Ecommerce sales in China are on pace to surpass expectations yet again as they reach $1.53 trillion in 2018. Last year, ecommerce sales outpaced estimates by $44.41 billion, driven largely by sales from leader Alibaba’s Taobao and Tmall. Those two will still account for 58.2% of ecommerce sales this year, but Alibaba’s share is shrinking as the market diversifies with the emergence of specialty retailers and newcomer Pinduoduo’s recent success.
Between 2015 and 2019, Alibaba’s share of ecommerce sales in China will fall from 77.6% to 53.5%. Alibaba’s ecommerce sales are now growing slower than the overall ecommerce growth rate—34.3%—with Alibaba’s sales forecast to increase just 22.8%.

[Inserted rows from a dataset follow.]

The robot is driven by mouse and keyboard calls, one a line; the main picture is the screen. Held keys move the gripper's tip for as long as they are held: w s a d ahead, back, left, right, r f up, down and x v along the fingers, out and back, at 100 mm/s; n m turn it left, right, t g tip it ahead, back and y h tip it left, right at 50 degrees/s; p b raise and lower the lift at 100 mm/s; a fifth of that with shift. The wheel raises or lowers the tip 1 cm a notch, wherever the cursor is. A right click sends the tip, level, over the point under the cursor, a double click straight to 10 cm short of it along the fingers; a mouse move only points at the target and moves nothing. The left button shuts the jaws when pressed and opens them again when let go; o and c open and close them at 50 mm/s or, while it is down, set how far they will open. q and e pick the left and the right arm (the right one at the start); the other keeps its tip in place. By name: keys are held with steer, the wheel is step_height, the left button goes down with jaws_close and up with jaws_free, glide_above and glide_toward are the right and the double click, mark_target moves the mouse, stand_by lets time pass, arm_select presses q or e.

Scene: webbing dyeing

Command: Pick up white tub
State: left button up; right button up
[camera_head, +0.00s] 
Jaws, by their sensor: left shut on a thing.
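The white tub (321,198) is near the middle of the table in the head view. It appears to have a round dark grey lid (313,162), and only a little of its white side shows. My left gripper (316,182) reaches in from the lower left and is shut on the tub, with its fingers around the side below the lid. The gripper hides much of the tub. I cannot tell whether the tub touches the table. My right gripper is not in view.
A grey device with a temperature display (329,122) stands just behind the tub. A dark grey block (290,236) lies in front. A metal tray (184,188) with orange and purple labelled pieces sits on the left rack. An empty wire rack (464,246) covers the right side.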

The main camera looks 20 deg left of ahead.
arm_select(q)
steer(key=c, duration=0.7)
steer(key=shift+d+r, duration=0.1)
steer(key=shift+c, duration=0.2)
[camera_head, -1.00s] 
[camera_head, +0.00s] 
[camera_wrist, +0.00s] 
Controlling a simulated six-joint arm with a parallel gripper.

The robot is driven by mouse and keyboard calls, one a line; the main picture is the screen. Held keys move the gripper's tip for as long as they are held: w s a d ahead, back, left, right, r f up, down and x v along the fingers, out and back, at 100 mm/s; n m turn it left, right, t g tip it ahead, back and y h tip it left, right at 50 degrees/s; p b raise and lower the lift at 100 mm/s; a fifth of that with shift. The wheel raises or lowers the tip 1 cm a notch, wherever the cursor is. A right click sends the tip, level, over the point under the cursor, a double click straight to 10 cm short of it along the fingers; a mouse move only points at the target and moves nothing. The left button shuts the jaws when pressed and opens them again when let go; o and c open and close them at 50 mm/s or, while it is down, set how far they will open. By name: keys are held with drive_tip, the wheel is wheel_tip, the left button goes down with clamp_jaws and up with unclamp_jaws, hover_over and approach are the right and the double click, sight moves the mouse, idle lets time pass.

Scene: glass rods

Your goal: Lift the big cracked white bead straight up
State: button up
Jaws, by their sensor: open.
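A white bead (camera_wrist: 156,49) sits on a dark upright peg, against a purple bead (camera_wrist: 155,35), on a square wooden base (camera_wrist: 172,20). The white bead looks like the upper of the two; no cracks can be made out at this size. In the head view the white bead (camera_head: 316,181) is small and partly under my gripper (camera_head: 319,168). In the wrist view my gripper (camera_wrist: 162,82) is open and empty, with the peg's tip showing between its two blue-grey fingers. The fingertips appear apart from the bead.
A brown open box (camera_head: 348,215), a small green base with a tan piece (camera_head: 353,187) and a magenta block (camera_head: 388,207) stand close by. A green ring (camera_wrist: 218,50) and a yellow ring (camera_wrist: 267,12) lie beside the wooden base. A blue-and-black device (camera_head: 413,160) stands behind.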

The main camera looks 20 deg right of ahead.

Alibaba reported that an increase in the number of users drove sales gains for 2017. Last year, the company added 87 million active mobile shoppers, bringing the total to 580 million users. During that time, consumer spending only moderately increased. New users typically have a lower average basket price than existing customers. Only after building trust and familiarity with Alibaba’s platforms do customers begin to spend on high-ticket items. What’s more, new consumers to Alibaba’s platform are also likely to be new internet users, and they typically browse, as well as spend on, other ecommerce platforms.